Wednesday, January 18, 2012

Where's My Bus?

Icy, Snowy Conditions Make It Difficult to Keep to Schedule

Day Three of the 2012 snow storm is nearly complete, and buses are still on the road. Demand has been down this week, but many, many people are relying on Community Transit buses to get to work or wherever they need to go.

Today, our local buses deviated from our regular schedule because many roads were in bad condition due to accumulated snow and ice, and because predictions for today were worse than what actually materialized.

A combination of factors led to this schedule: we can't use articulated buses on icy roads (unless we chain them but those chains then break or severely slow down the buses on clear roads); like any business, we don't get everyone to show up on bad weather days; and our buses are interlined so that one bus may serve, say Route 120 for a trip, then it turns into Route 118. With fewer buses running and trips taking longer, the trips we can actually provide is like a patchwork among our routes.

This is hard to message to riders. What we said this morning is that we'd serve the first and last trips on each route, and there would likely be some buses in between. Not too helpful. We encouraged people to call customer information to learn if a bus was running on their route.

The good news is that buses were running all day on all routes, just not on regular schedule. That also may not be very helpful if you're trying to figure out when to travel, but we were able to provide a lot of service today. We also got more than 1,800 phone calls as riders asked where their bus was. Again, we couldn't tell them where it was but at least could say there was one out there, on the way.

On Seattle commuter routes, the Double Talls have proven their value. Not only can they fit more people than a regular bus, but they operate just fine in these conditions. By replacing old articulated buses with these double deckers, we have greatly increased the capacity we have for commuter service on snow days.

We have, and will continue to send alerts on any reroutes or major changes to service. Those are also posted on our website as soon as we get the information. Like our drivers and maintenance crews, our customer service and communications staff are working long days to provide you service.


  1. The Double Talls are awesome in the snow!!
    I'm so happy you added them to your fleet.
    I rode the 410 today from Seattle to Mariner P & R. We were stuck behind 2 Sound Transit buses who couldn't navigate the Olive Way incline between 6th & 9th. Our driver gently negotiated a path around the Sound buses, and from a complete stop, we powered right past them, and didn't look back!!
    It was so nice getting home at a decent hour!
    Thanks Community Transit.

  2. curious if first bus is before 6am will that bus really be there at 5:34am in the past the drivers have not been able to leave the bus base till after 6am so many commuters are standing at bus stops waiting for a bus at 5:34am the first bus out on the schedule but that's impossible because the first bus is not allowed to leave the bus base till 6:00am please please be honest if the bus are not leaving the bus base till 6am then the commuters should be told honestly the snow schedule is adjusted the first bus to arrive will be shortly after 6am Then we are not standing out in this awful weather for longer than we need be been there coming and going I so applaud the Bus drivers they are all so wonderful true heroes getting us back and forth in server conditions but I really need the desion makers to be upfront and honest thanks

  3. We have buses leave our base about 4 a.m. to make first trips that start @4:45 (Routes 227, 247, 277).
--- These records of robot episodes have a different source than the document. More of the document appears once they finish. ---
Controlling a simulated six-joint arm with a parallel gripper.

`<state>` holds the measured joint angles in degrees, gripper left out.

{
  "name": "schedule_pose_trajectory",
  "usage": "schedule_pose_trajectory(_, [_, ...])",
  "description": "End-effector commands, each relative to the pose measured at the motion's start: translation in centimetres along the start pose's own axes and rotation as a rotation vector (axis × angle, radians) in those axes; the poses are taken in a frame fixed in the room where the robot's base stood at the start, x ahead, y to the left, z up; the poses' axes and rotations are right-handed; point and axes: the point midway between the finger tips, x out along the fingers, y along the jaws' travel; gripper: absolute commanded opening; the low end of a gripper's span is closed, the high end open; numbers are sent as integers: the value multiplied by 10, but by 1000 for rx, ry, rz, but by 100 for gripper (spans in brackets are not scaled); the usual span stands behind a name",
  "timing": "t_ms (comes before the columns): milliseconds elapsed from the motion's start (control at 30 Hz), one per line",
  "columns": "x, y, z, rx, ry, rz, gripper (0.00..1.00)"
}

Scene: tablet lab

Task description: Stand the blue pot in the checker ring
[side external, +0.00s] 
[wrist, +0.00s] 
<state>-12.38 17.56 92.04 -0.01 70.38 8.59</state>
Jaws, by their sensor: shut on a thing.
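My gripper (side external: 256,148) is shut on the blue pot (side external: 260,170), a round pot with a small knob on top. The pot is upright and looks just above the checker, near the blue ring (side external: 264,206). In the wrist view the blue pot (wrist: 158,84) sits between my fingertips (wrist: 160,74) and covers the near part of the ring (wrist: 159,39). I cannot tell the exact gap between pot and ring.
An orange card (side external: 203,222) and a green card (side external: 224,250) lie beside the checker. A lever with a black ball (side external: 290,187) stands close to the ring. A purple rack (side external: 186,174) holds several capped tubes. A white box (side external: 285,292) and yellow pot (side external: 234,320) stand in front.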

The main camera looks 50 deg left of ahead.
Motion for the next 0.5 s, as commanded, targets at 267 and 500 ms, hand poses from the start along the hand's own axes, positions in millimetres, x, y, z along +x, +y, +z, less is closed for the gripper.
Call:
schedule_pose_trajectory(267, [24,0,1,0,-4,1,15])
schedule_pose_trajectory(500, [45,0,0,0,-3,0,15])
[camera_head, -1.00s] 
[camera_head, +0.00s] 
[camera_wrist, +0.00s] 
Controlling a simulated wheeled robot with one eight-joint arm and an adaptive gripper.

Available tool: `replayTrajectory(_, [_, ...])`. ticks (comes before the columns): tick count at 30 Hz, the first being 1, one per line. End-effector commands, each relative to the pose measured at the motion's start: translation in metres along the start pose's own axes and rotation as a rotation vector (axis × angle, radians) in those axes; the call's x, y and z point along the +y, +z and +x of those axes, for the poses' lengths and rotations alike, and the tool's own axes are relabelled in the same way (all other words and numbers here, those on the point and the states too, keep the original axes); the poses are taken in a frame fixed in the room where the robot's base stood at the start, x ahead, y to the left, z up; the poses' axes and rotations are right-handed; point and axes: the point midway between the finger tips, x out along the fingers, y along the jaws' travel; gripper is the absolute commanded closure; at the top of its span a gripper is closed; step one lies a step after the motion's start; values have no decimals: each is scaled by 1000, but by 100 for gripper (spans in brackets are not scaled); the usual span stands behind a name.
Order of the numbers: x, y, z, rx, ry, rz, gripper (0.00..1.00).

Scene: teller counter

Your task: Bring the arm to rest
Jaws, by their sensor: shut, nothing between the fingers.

What we have been experiencing this week is that we see some drivers getting in slightly behind their usual time, buses needing more time to warm up or to get chained and, of course, longer than usual trips to get to the route start point. We have been making adjustments to get as close to regular start times as possible, but not everything works as we'd like it to. To answer your question, Anon, we certainly do not hold our buses until 6 a.m.!

  4. The double talls are nice, but I want to impress how important the point is on the "Where's my bus phone calls." You really need to step it up and apply for a grant to GPS track and supply public data for all your coaches. Your service desperately needs to integrate with One Bus Away.

    - Riding CT / ST / Metro for over 15 years.

  5. @Othermark, we haven't been talking about it much because there is nothing to offer riders just yet, but we will soon be piloting new technologies that include GPS equipment on our buses and providing real-time information to customers. Throughout this year, this technology will roll out on various buses and should be on all our buses by the start of 2013. When we have that real-time information, riders will be able to get that information on our website, on their smartphones and likely through third parties like OneBusAway. It's been slow because, well, money's tight, y'know?

    1. you should spend that money on people actually driving buses...oh wait thats not how things work at CT...CT should be ashemed for laying off drivers and not trimming the fat upstairs in the admin dept...what good is it to know where my bus is if theres nobody to drive it

      from a passenger who will be waiting even longer at my stop

  6. It's very interesting that the double-deckers are better in snow & ice than articulateds. I wouldn't have guessed that. Is it because they put more weight on each axle? Because the articulateds tend to "fishtail"? Or something else?